Avant l’envoi de l’avis de vérification, la fiche de programmation qui prévoit le contrôle fiscal d’une entreprise est confiée au vérificateur par son supérieur hiérarchique (l’inspecteur principal dont le nom figure sur l’avis), voire par une hiérarchie plus élevée (AFIPA, dont le nom figure également sur l’avis). Ainsi, la plupart du temps, ce n’est pas lui qui choisit la structure qu’il va vérifier mais sa hiérarchie. Cette fiche indique les motifs pour lesquels le contrôle est proposé (j’y reviendrai dans un prochain article, mais retenez d’ores et déjà que le fisc ne vient pas contrôler une entreprise par hasard).

Le travail du vérificateur, à ce stade, consiste à examiner les motifs du contrôle soulevés dans la fiche de programmation. Celui-ci mène ensuite ses propres investigations pour les élargir s’il y a lieu. C’est ce que l’on appelle « le contrôle sur pièces approfondi ». Ce contrôle est mené du bureau à partir des applications informatiques dont dispose la DGFIP [3] voire du dossier papier de l’entreprise (dossier vidé peu à peu de substance sous l’effet de la dématérialisation). Un regard est également porté sur les informations externes accessibles au service (site internet de la société par exemple).

Le vérificateur va reprendre l’ensemble des déclarations déposé par l’entreprise vérifiée et les avis d’imposition correspondants (Résultats, TVA, Taxe foncière, Cotisation Foncière des Entreprises, Cotisation sur la Valeur Ajoutée des Entreprises, Taxe sur les Véhicule de Société…). Il va aussi appréhender son environnement. Celui-ci est parfois composé de sociétés en lien capitaliste direct ou indirect avec l’entreprise (SCI, Holding, Filiales…) et toujours de personnes physiques (l’entrepreneur, le dirigeant et ses éventuels associés). Pour ces derniers, il visera notamment leur situation à l’impôt sur le revenu (déclarations et annexes), l’ISF et tout élément fiscal les concernant.

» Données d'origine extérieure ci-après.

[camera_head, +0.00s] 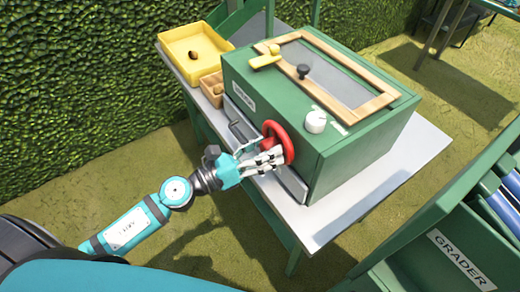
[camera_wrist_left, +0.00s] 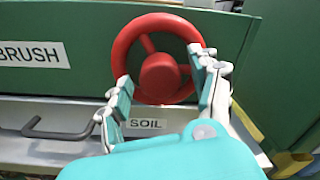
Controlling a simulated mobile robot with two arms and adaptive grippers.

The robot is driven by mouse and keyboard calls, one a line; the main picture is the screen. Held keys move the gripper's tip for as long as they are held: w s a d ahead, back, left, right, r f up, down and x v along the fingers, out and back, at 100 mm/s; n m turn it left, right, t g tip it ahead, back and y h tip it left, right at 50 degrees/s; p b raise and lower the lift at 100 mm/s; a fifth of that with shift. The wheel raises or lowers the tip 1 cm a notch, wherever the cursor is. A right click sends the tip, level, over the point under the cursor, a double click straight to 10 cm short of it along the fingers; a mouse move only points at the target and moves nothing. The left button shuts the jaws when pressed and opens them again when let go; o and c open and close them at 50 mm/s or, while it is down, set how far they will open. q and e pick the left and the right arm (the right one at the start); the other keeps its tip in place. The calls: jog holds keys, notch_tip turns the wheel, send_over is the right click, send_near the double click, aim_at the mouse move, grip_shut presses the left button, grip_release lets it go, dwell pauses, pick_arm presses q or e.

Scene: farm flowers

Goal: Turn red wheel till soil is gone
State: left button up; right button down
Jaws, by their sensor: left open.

A ce stade, le vérificateur va donc jeter un œil sur le circuit économique et juridique global dans lequel la société se situe et va relever le cas échéant certaines incohérences ou anomalies supposées qu’il vérifiera sur place. Ce travail aboutit à la réalisation de fiches d’analyse rattachées au dossier de vérification dématérialisé de l’entreprise. Le tout est consultable par les services de direction et sert de contrôle interne vis-à-vis des brigades de vérification tout au long de la procédure de contrôle (de la programmation d’un dossier au contentieux fiscal s’il a lieu). C’est la raison pour laquelle, le vérificateur a obligatoirement une idée sur ce qu’il va vérifier dans la structure, avant même sa venue, que les conséquences fiscales impactent la société elle-même ou l’environnement dont il est fait état ci-dessus.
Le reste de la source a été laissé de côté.